** Short problem **
Output each entry that follows exactly. Images stay out.

** Data to use **
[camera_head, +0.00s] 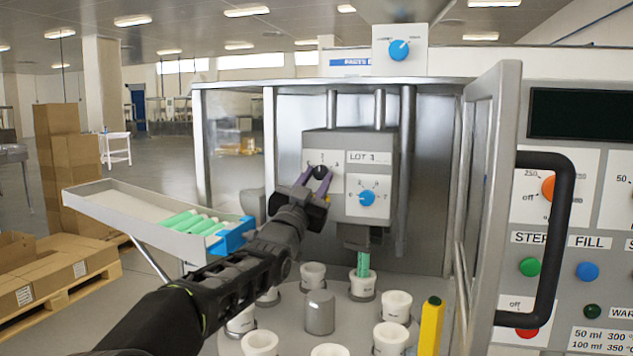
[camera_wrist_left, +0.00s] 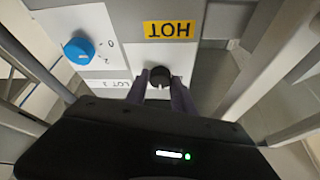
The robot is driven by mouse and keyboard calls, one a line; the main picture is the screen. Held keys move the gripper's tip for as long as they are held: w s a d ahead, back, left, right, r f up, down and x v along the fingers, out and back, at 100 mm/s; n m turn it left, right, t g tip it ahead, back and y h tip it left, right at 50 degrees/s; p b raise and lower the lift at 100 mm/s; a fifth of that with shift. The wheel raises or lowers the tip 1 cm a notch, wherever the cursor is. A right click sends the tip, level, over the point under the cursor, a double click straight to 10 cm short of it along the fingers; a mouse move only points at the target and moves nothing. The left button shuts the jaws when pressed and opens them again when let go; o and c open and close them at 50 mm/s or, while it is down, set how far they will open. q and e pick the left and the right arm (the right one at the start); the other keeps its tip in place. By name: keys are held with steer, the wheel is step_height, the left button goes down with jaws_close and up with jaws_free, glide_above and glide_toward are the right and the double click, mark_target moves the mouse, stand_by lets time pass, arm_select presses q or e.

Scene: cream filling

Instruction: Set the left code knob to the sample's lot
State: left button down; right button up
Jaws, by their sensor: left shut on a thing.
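The left code knob is a small black dial (camera_head: 320,171) on a white plate on the grey head of the machine. My left gripper (camera_head: 316,180) is shut on it, with one purple finger at each side. The wrist view shows the black knob (camera_wrist_left: 158,76) between the fingers, with a pale pointer mark. Most of its scale is hidden or too small to read. A "LOT" label (camera_head: 369,157) sits to its right; its digit looks like 3 but is small. A green tube (camera_head: 363,264) stands in a white cup under the head.
A blue knob (camera_head: 367,198) is on the plate to the right. A yellow "HOT" label (camera_wrist_left: 169,30) is near the black knob. The open door's black handle (camera_head: 562,235) stands at right. White cups (camera_head: 397,306) ring the turntable. A tray (camera_head: 150,216) holds green tubes.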

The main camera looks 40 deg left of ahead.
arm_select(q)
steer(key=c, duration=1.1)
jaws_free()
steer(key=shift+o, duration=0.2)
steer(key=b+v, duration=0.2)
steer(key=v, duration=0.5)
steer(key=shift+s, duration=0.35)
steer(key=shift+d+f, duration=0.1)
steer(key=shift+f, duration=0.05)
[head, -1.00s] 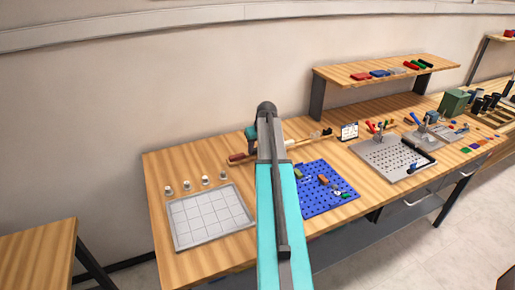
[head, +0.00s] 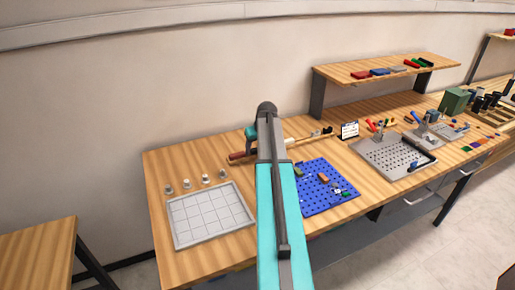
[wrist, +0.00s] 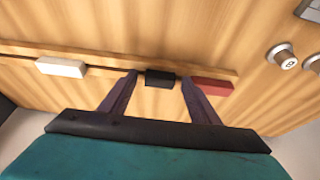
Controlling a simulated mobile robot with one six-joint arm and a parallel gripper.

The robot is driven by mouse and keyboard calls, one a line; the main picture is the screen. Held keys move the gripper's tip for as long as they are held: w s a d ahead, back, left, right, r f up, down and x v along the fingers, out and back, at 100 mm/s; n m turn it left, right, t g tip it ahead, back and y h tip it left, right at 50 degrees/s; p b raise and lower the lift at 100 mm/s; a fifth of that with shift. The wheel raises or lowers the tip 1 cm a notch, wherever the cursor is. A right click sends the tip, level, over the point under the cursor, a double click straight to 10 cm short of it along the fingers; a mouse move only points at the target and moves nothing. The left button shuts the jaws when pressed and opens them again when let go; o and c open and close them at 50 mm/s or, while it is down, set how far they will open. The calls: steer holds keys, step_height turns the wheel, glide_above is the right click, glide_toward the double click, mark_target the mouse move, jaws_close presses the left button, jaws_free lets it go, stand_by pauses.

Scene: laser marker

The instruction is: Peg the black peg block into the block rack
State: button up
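The block rack (wrist: 108,62) is a long wooden strip across the wrist view. The black peg block (wrist: 160,79) is at the rack, in line with a white block (wrist: 61,68) on its left and a red block (wrist: 212,87) on its right. My gripper (wrist: 160,79) is open, with one finger on each side of the black block and small gaps showing. I cannot tell whether the block's pegs are seated. In the head view my arm hides the gripper and the black block; the red block (head: 238,155) and white block (head: 290,141) show on either side.
A grey gridded tray (head: 210,215) and several small round pieces (head: 187,184) are left of my arm. A blue pegboard (head: 325,190) with small parts is to the right. Farther right are a grey perforated plate (head: 385,160) and a raised shelf (head: 345,77).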

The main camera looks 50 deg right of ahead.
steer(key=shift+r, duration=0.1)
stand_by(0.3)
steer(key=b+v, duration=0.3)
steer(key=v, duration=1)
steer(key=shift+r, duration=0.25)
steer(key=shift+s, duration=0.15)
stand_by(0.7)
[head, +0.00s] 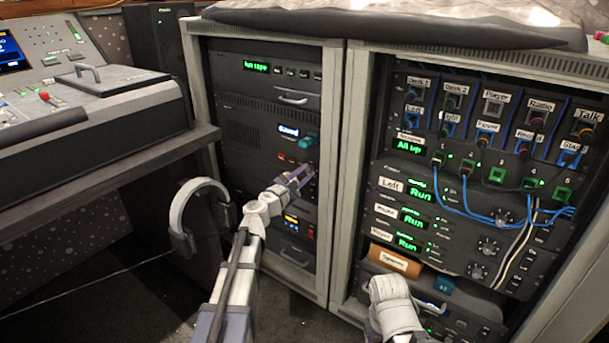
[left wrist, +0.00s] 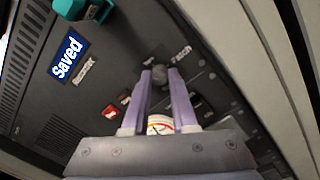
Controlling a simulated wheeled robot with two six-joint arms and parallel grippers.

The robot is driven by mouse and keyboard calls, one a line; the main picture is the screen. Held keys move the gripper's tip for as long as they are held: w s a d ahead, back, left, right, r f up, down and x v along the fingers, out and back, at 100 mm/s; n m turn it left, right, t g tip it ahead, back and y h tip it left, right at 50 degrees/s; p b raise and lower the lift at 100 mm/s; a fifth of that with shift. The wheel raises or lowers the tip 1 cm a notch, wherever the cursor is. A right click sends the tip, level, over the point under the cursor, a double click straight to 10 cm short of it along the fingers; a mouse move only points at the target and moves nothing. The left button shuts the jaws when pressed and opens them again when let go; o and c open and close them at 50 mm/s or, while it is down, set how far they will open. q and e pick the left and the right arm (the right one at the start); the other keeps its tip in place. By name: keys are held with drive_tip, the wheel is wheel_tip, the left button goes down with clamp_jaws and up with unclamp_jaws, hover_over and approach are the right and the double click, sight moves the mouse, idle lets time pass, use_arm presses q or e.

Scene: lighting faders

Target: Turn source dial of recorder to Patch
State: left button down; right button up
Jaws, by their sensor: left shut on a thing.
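The recorder (head: 244,135) is a dark panel in the left rack with a blue "Saved" display (head: 289,131). The display also shows in the left wrist view (left wrist: 68,56). My left gripper (head: 303,173) reaches the right side of this panel. In the left wrist view my left gripper (left wrist: 160,76) has its two purple fingers on either side of a small dark round dial (left wrist: 160,71), shut on it. Small white labels (left wrist: 181,52) sit by the dial; I cannot read them or the dial's pointer. My right arm shows at the bottom; its fingers are unclear.
A teal part (left wrist: 84,8) and a red button (left wrist: 110,111) are on the panel near my left fingers. Headphones (head: 178,212) hang left of the rack. A mixing desk (head: 85,100) stands at far left; a patch rack (head: 480,180) with blue cables is at right.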

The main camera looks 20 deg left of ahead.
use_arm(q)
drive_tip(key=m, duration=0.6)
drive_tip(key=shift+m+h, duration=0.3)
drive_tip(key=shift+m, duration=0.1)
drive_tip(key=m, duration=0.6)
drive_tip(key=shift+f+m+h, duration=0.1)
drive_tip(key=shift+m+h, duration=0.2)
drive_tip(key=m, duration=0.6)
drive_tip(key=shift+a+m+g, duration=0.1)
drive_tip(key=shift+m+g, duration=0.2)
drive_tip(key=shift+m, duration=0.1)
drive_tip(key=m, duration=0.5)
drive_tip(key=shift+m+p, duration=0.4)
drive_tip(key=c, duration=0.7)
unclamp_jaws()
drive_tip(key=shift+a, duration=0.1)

** Task response **
[camera_head, +0.00s] 
[camera_wrist_left, +0.00s] 
The robot is driven by mouse and keyboard calls, one a line; the main picture is the screen. Held keys move the gripper's tip for as long as they are held: w s a d ahead, back, left, right, r f up, down and x v along the fingers, out and back, at 100 mm/s; n m turn it left, right, t g tip it ahead, back and y h tip it left, right at 50 degrees/s; p b raise and lower the lift at 100 mm/s; a fifth of that with shift. The wheel raises or lowers the tip 1 cm a notch, wherever the cursor is. A right click sends the tip, level, over the point under the cursor, a double click straight to 10 cm short of it along the fingers; a mouse move only points at the target and moves nothing. The left button shuts the jaws when pressed and opens them again when let go; o and c open and close them at 50 mm/s or, while it is down, set how far they will open. q and e pick the left and the right arm (the right one at the start); the other keeps its tip in place. By name: keys are held with steer, the wheel is step_height, the left button goes down with jaws_close and up with jaws_free, glide_above and glide_toward are the right and the double click, mark_target moves the mouse, stand_by lets time pass, arm_select presses q or e.

Scene: cream filling

Instruction: Set the left code knob to the sample's lot
State: left button down; right button up
Jaws, by their sensor: left shut on a thing.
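The left code knob is a small black dial (camera_head: 320,171) on a white plate on the grey head of the machine. My left gripper (camera_head: 316,180) is shut on it, with one purple finger at each side. The wrist view shows the black knob (camera_wrist_left: 158,76) between the fingers, with a pale pointer mark. Most of its scale is hidden or too small to read. A "LOT" label (camera_head: 369,157) sits to its right; its digit looks like 3 but is small. A green tube (camera_head: 363,264) stands in a white cup under the head.
A blue knob (camera_head: 367,198) is on the plate to the right. A yellow "HOT" label (camera_wrist_left: 169,30) is near the black knob. The open door's black handle (camera_head: 562,235) stands at right. White cups (camera_head: 397,306) ring the turntable. A tray (camera_head: 150,216) holds green tubes.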

The main camera looks 40 deg left of ahead.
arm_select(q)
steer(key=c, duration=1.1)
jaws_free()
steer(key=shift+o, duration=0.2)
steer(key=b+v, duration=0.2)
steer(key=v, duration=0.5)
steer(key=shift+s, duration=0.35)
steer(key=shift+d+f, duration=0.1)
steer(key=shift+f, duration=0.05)
[head, -1.00s] 
[head, +0.00s] 
[wrist, +0.00s] 
Controlling a simulated mobile robot with one six-joint arm and a parallel gripper.

The robot is driven by mouse and keyboard calls, one a line; the main picture is the screen. Held keys move the gripper's tip for as long as they are held: w s a d ahead, back, left, right, r f up, down and x v along the fingers, out and back, at 100 mm/s; n m turn it left, right, t g tip it ahead, back and y h tip it left, right at 50 degrees/s; p b raise and lower the lift at 100 mm/s; a fifth of that with shift. The wheel raises or lowers the tip 1 cm a notch, wherever the cursor is. A right click sends the tip, level, over the point under the cursor, a double click straight to 10 cm short of it along the fingers; a mouse move only points at the target and moves nothing. The left button shuts the jaws when pressed and opens them again when let go; o and c open and close them at 50 mm/s or, while it is down, set how far they will open. The calls: steer holds keys, step_height turns the wheel, glide_above is the right click, glide_toward the double click, mark_target the mouse move, jaws_close presses the left button, jaws_free lets it go, stand_by pauses.

Scene: laser marker

The instruction is: Peg the black peg block into the block rack
State: button up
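The block rack (wrist: 108,62) is a long wooden strip across the wrist view. The black peg block (wrist: 160,79) is at the rack, in line with a white block (wrist: 61,68) on its left and a red block (wrist: 212,87) on its right. My gripper (wrist: 160,79) is open, with one finger on each side of the black block and small gaps showing. I cannot tell whether the block's pegs are seated. In the head view my arm hides the gripper and the black block; the red block (head: 238,155) and white block (head: 290,141) show on either side.
A grey gridded tray (head: 210,215) and several small round pieces (head: 187,184) are left of my arm. A blue pegboard (head: 325,190) with small parts is to the right. Farther right are a grey perforated plate (head: 385,160) and a raised shelf (head: 345,77).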

The main camera looks 50 deg right of ahead.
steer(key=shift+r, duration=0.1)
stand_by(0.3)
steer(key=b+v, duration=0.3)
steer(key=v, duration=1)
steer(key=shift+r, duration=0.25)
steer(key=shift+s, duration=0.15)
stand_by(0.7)
[head, +0.00s] 
[left wrist, +0.00s] 
Controlling a simulated wheeled robot with two six-joint arms and parallel grippers.

The robot is driven by mouse and keyboard calls, one a line; the main picture is the screen. Held keys move the gripper's tip for as long as they are held: w s a d ahead, back, left, right, r f up, down and x v along the fingers, out and back, at 100 mm/s; n m turn it left, right, t g tip it ahead, back and y h tip it left, right at 50 degrees/s; p b raise and lower the lift at 100 mm/s; a fifth of that with shift. The wheel raises or lowers the tip 1 cm a notch, wherever the cursor is. A right click sends the tip, level, over the point under the cursor, a double click straight to 10 cm short of it along the fingers; a mouse move only points at the target and moves nothing. The left button shuts the jaws when pressed and opens them again when let go; o and c open and close them at 50 mm/s or, while it is down, set how far they will open. q and e pick the left and the right arm (the right one at the start); the other keeps its tip in place. By name: keys are held with drive_tip, the wheel is wheel_tip, the left button goes down with clamp_jaws and up with unclamp_jaws, hover_over and approach are the right and the double click, sight moves the mouse, idle lets time pass, use_arm presses q or e.

Scene: lighting faders

Target: Turn source dial of recorder to Patch
State: left button down; right button up
Jaws, by their sensor: left shut on a thing.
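The recorder (head: 244,135) is a dark panel in the left rack with a blue "Saved" display (head: 289,131). The display also shows in the left wrist view (left wrist: 68,56). My left gripper (head: 303,173) reaches the right side of this panel. In the left wrist view my left gripper (left wrist: 160,76) has its two purple fingers on either side of a small dark round dial (left wrist: 160,71), shut on it. Small white labels (left wrist: 181,52) sit by the dial; I cannot read them or the dial's pointer. My right arm shows at the bottom; its fingers are unclear.
A teal part (left wrist: 84,8) and a red button (left wrist: 110,111) are on the panel near my left fingers. Headphones (head: 178,212) hang left of the rack. A mixing desk (head: 85,100) stands at far left; a patch rack (head: 480,180) with blue cables is at right.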

The main camera looks 20 deg left of ahead.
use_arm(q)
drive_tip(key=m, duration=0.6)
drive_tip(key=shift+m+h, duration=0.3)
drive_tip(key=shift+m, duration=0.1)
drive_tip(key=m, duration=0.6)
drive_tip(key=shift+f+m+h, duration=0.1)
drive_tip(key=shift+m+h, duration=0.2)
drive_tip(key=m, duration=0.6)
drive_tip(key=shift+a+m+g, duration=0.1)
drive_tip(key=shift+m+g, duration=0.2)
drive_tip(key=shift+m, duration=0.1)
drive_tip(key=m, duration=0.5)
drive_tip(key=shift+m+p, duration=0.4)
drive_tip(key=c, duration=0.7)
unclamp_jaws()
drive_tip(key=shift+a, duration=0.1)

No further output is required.